## Your goal
Reproduce the entries below in full, word for word.

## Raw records
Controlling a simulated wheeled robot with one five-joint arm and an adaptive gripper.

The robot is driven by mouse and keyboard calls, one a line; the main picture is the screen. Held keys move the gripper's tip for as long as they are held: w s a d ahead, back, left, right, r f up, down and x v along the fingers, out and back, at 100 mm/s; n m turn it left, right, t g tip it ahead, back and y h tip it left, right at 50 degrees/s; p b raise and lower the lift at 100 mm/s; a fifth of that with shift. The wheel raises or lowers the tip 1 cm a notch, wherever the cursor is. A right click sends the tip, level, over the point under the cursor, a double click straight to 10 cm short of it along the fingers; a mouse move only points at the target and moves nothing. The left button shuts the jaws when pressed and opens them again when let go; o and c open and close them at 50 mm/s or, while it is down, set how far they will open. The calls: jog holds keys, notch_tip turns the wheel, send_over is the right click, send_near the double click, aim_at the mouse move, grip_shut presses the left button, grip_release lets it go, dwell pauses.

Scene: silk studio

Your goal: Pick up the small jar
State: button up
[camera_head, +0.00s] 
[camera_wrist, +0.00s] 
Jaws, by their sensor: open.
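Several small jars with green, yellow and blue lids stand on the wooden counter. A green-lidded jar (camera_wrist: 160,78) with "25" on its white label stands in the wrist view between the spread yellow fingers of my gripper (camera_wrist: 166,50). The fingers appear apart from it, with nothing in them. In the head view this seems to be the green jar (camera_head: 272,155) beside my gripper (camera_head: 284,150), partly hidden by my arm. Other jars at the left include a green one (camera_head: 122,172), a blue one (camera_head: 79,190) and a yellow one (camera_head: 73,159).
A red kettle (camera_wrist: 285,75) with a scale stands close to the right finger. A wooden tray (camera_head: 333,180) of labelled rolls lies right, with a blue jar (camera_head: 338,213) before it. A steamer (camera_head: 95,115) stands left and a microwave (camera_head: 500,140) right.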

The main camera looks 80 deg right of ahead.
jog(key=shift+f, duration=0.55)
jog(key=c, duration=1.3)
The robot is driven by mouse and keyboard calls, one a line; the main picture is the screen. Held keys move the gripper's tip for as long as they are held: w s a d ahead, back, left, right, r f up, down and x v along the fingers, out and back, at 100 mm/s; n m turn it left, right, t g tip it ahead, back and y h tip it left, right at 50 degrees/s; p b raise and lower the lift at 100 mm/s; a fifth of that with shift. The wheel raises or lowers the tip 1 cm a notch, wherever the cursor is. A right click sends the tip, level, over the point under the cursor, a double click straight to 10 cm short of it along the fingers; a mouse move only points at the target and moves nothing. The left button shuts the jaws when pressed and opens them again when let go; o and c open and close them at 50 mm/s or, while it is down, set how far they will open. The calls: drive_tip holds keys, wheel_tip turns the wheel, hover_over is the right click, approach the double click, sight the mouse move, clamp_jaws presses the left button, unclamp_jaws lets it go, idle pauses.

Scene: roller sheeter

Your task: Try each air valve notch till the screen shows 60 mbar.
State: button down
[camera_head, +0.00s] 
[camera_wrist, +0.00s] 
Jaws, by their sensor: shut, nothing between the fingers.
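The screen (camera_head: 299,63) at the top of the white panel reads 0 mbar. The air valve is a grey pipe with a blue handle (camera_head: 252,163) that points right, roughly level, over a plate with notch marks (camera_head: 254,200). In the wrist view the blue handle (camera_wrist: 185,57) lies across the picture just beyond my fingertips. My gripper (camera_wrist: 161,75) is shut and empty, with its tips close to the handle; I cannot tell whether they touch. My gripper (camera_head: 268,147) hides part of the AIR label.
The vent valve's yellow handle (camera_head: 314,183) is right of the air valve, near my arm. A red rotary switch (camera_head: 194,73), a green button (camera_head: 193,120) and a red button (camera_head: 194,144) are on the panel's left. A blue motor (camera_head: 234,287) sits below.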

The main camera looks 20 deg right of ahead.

## Task solution
Controlling a simulated wheeled robot with one five-joint arm and an adaptive gripper.

The robot is driven by mouse and keyboard calls, one a line; the main picture is the screen. Held keys move the gripper's tip for as long as they are held: w s a d ahead, back, left, right, r f up, down and x v along the fingers, out and back, at 100 mm/s; n m turn it left, right, t g tip it ahead, back and y h tip it left, right at 50 degrees/s; p b raise and lower the lift at 100 mm/s; a fifth of that with shift. The wheel raises or lowers the tip 1 cm a notch, wherever the cursor is. A right click sends the tip, level, over the point under the cursor, a double click straight to 10 cm short of it along the fingers; a mouse move only points at the target and moves nothing. The left button shuts the jaws when pressed and opens them again when let go; o and c open and close them at 50 mm/s or, while it is down, set how far they will open. The calls: jog holds keys, notch_tip turns the wheel, send_over is the right click, send_near the double click, aim_at the mouse move, grip_shut presses the left button, grip_release lets it go, dwell pauses.

Scene: silk studio

Your goal: Pick up the small jar
State: button up
[camera_head, +0.00s] 
[camera_wrist, +0.00s] 
Jaws, by their sensor: open.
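Several small jars with green, yellow and blue lids stand on the wooden counter. A green-lidded jar (camera_wrist: 160,78) with "25" on its white label stands in the wrist view between the spread yellow fingers of my gripper (camera_wrist: 166,50). The fingers appear apart from it, with nothing in them. In the head view this seems to be the green jar (camera_head: 272,155) beside my gripper (camera_head: 284,150), partly hidden by my arm. Other jars at the left include a green one (camera_head: 122,172), a blue one (camera_head: 79,190) and a yellow one (camera_head: 73,159).
A red kettle (camera_wrist: 285,75) with a scale stands close to the right finger. A wooden tray (camera_head: 333,180) of labelled rolls lies right, with a blue jar (camera_head: 338,213) before it. A steamer (camera_head: 95,115) stands left and a microwave (camera_head: 500,140) right.

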The main camera looks 80 deg right of ahead.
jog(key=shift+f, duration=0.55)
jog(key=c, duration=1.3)
The robot is driven by mouse and keyboard calls, one a line; the main picture is the screen. Held keys move the gripper's tip for as long as they are held: w s a d ahead, back, left, right, r f up, down and x v along the fingers, out and back, at 100 mm/s; n m turn it left, right, t g tip it ahead, back and y h tip it left, right at 50 degrees/s; p b raise and lower the lift at 100 mm/s; a fifth of that with shift. The wheel raises or lowers the tip 1 cm a notch, wherever the cursor is. A right click sends the tip, level, over the point under the cursor, a double click straight to 10 cm short of it along the fingers; a mouse move only points at the target and moves nothing. The left button shuts the jaws when pressed and opens them again when let go; o and c open and close them at 50 mm/s or, while it is down, set how far they will open. The calls: drive_tip holds keys, wheel_tip turns the wheel, hover_over is the right click, approach the double click, sight the mouse move, clamp_jaws presses the left button, unclamp_jaws lets it go, idle pauses.

Scene: roller sheeter

Your task: Try each air valve notch till the screen shows 60 mbar.
State: button down
[camera_head, +0.00s] 
[camera_wrist, +0.00s] 
Jaws, by their sensor: shut, nothing between the fingers.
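The screen (camera_head: 299,63) at the top of the white panel reads 0 mbar. The air valve is a grey pipe with a blue handle (camera_head: 252,163) that points right, roughly level, over a plate with notch marks (camera_head: 254,200). In the wrist view the blue handle (camera_wrist: 185,57) lies across the picture just beyond my fingertips. My gripper (camera_wrist: 161,75) is shut and empty, with its tips close to the handle; I cannot tell whether they touch. My gripper (camera_head: 268,147) hides part of the AIR label.
The vent valve's yellow handle (camera_head: 314,183) is right of the air valve, near my arm. A red rotary switch (camera_head: 194,73), a green button (camera_head: 193,120) and a red button (camera_head: 194,144) are on the panel's left. A blue motor (camera_head: 234,287) sits below.

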The main camera looks 20 deg right of ahead.

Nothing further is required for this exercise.